The chief risk officer position within IRS is relatively new. It was established in 2013 in the aftermath of a major crisis within the agency. The intent was to establish a CRO to help leadership get ahead of potential risks while providing capabilities across the agency to help identify other potential risks that may be on the horizon. The office oversees the ERM program, which provides an agencywide approach to risk management to foster a risk aware culture through education, awareness, and mitigation approaches. It also helps IRS units incorporate risk management principles into strategies and daily operations. When the CRO position was established, my primary responsibility was to develop, establish, and then execute a common risk management framework for how we capture, report, and address risks within the IRS. I continue to mature this approach while also bringing to the fore emerging problems and issues and getting out in front of the potential negative impact of risk. In addition, I also serve in a consulting capacity that supports the IRS leadership team and others who are perhaps facing risk issues. In this role, I need to continue to evolve and mature ERM within the agency in accordance with the IRS’s enterprise risk management vision. I participate in IRS’s strategy and objective setting discussions, including strategic planning and decision-making forums, and provide risk perspective. I also work to ensure proper risk management ownership by the business units and guide integration of ERM with other IRS planning and management activities. My office also works to promote risk awareness at the IRS. Integral to doing this, I partner with the business and functional units on their most important risks. I also represent the IRS in the Treasury ERM Council, the Federal Interagency ERM Council and other forums.

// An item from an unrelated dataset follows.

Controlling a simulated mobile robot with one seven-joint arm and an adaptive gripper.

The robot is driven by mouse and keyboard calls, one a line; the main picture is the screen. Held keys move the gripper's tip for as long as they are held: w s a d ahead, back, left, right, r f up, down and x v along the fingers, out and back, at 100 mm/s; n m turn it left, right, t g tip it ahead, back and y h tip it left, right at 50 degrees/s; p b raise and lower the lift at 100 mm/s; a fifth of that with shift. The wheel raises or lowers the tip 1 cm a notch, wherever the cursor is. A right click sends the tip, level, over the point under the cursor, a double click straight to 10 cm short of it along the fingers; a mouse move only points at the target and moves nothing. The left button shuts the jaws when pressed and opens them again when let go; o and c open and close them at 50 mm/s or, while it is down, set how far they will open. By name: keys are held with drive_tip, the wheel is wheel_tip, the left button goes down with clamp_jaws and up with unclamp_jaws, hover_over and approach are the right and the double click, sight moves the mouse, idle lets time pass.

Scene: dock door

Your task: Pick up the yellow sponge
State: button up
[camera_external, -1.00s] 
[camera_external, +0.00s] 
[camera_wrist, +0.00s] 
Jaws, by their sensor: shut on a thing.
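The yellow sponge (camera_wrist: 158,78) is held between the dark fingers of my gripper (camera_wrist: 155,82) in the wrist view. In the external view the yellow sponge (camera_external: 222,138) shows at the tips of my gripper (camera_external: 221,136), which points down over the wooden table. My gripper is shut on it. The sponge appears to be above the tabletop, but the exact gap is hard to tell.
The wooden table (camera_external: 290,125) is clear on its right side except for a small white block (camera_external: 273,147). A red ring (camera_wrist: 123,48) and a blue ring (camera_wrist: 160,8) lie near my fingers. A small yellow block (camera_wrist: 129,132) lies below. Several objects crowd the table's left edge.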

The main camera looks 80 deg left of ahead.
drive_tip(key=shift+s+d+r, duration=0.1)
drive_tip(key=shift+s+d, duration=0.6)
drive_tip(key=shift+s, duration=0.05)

There are various definitions of risk. What is risk and why is risk so often viewed in negative terms?

Risk is uncertainty: the reality that we never really know how something is going to turn out. On a personal level, we take risks every day. Many risks are related to how we make decisions. Our commute to work is fraught with many risks. Today, there are more tools and apps that can help us mitigate the risks associated with choosing the best or worst route to work. These tools help us to better understand our options and make more informed decisions. Organizationally, risk is the possibility that events will occur and affect the achievement of strategy and business objectives. Risk management provides the tools, techniques, and approaches to better understand risk issues, minimize their impact, and cultivate a proper risk awareness culture.

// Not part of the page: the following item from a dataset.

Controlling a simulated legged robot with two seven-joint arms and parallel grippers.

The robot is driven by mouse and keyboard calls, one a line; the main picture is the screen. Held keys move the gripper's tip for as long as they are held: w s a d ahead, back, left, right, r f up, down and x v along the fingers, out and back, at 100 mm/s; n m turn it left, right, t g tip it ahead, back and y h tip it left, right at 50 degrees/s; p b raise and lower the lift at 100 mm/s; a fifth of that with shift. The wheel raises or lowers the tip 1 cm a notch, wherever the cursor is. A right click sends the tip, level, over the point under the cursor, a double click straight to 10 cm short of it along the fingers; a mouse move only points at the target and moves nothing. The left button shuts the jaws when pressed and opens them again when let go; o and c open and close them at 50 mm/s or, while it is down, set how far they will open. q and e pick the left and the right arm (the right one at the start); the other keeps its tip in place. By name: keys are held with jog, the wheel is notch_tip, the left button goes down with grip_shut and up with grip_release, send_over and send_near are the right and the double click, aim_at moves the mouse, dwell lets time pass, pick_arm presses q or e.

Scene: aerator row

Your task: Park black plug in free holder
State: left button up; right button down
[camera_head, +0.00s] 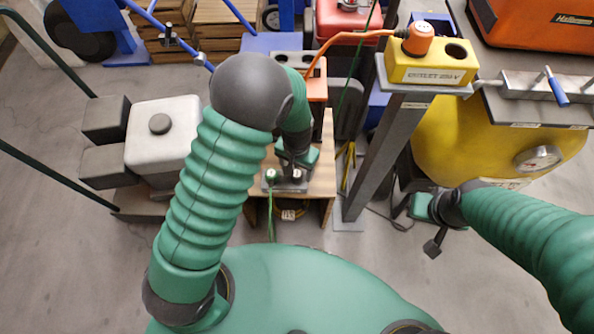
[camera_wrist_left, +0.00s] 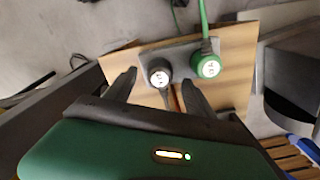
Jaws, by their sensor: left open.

What is enterprise risk management? How does it work within your agency?

 ERM is defined as the culture, capabilities, and practices, integrated with strategy-setting and its performance, that an organization relies on to manage risk in creating, preserving, and realizing value. We have a well-established ERM process. We’re six years into our program. We do conduct an annual enterprise risk assessment. We engage every part of the IRS to review risks across all the units and assess what is happening in our external environment. As part of this process, we review audit findings and take input from employees, managers, and the leadership team. We will certainly consider our existing risk and whether there are new risks that are emerging that we need to begin putting on our radar. We have an IRS Executive Risk Committee (ERC) that I chair. As an output of the risk assessments, the ERC develops the IRS’s risk profile. Leadership determines whether additional action needs to be taken for any of the risks and assigns accountability. The risk profile reflects the environment facing the IRS, including how over the past several years the IRS has operated with reduced funding and a declining workforce while workloads and responsibilities have increased. Some of the top risk areas highlighted in the IRS’s risk profile have included:

  • Aging technology infrastructure
  • Cyber and data security
  • Critical staffing shortages
  • Reduced service and enforcement levels

Every single unit at the IRS also has an ERM champion or liaison. Most of those positions are collateral duty. However, some of the larger units in IRS have a dedicate full-time ERM lead. Each unit gets together monthly to stay current on what is happening across the IRS and to understand our risk response strategies. We’ve incorporated this discipline into the IRS performance management process as well as our business performance reporting. We’re regularly monitoring and tracking our enterprise risk, but it is not enough to simply go through these exercises to create an enterprise risk list and be done. That isn’t going to get you very far. The key is putting in place risk response strategies and then monitoring those risks and our responses throughout the course of the year.

You have been president of the Association for Federal Enterprise Risk Management (AFERM). Would you tell us more about the mission of the AFERM?

I have enjoyed being involved in AFERM. In addition to my day job, I set aside time to do this because it has been so helpful really to connect with other practitioners in the federal government and other organizations. Overall, the mission of AFERM is to promote the practice of ERM in the federal government. We meet this mission through training programs, various educational events, and thought leadership research. We host many workshops and networking events each year. A key AFERM resource that provides great value to our members is the sharing of best practices and lessons learned. AFERM provides a network of risk practitioners and access to information on how best to implement ERM in an agency. The association also provides informal mentoring opportunities for newcomers to ERM within the federal government. Last year, AFERM partnered with RIMS, the risk management society, to create the RIMS Certified Risk Management Professional-FED certification. This certification distinguishes the achievement of validated risk management competencies for an effective risk management professional in the federal government environment. Individuals who earn the RIMS-CRMP-FED have demonstrated their knowledge and competency in the area of risk management in the U.S. federal government.AFERM will continue to seek ways to advocate the further adoption and integration of ERM into and throughout the entire federal government.